**INSTRUCTIONS TO FOLLOW**
Using the data beneath, show every line that includes the word "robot".

**DATA SHOWN**
☆ ☆ ☆ ☆
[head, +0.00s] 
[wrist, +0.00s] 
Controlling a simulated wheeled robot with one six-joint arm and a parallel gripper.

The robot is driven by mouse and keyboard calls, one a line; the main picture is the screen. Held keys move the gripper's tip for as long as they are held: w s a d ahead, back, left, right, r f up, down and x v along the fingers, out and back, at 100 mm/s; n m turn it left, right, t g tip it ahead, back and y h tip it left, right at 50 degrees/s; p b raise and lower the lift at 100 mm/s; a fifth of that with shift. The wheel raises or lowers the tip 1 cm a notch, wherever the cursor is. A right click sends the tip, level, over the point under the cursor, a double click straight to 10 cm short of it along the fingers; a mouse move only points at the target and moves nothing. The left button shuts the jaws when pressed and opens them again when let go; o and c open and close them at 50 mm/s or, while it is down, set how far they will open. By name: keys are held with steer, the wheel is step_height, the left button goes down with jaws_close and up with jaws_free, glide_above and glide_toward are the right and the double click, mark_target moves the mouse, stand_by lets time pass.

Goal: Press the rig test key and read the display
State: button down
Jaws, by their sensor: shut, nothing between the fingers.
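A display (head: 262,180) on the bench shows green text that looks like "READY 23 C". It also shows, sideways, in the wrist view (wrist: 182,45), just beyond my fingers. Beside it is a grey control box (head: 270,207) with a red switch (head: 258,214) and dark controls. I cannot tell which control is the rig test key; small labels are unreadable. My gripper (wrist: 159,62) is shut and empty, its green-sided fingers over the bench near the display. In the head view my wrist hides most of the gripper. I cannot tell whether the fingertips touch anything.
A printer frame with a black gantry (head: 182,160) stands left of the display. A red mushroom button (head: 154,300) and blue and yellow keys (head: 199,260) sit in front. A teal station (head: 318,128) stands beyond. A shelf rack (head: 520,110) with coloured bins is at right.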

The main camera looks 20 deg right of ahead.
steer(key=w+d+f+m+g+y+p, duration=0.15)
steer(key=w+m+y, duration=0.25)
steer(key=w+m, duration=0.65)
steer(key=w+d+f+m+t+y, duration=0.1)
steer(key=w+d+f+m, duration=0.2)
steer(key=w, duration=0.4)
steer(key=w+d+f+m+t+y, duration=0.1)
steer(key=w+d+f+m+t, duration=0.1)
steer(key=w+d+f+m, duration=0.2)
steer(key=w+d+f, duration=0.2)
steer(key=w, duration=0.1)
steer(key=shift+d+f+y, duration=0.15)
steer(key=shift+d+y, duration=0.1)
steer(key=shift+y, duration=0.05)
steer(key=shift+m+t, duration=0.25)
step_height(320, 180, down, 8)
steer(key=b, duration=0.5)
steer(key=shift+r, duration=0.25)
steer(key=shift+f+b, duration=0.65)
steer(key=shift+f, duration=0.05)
☆ ☆ ☆ ☆
**FULL OUTPUT**
Controlling a simulated wheeled robot with one six-joint arm and a parallel gripper.
The robot is driven by mouse and keyboard calls, one a line; the main picture is the screen. Held keys move the gripper's tip for as long as they are held: w s a d ahead, back, left, right, r f up, down and x v along the fingers, out and back, at 100 mm/s; n m turn it left, right, t g tip it ahead, back and y h tip it left, right at 50 degrees/s; p b raise and lower the lift at 100 mm/s; a fifth of that with shift. The wheel raises or lowers the tip 1 cm a notch, wherever the cursor is. A right click sends the tip, level, over the point under the cursor, a double click straight to 10 cm short of it along the fingers; a mouse move only points at the target and moves nothing. The left button shuts the jaws when pressed and opens them again when let go; o and c open and close them at 50 mm/s or, while it is down, set how far they will open. By name: keys are held with steer, the wheel is step_height, the left button goes down with jaws_close and up with jaws_free, glide_above and glide_toward are the right and the double click, mark_target moves the mouse, stand_by lets time pass.

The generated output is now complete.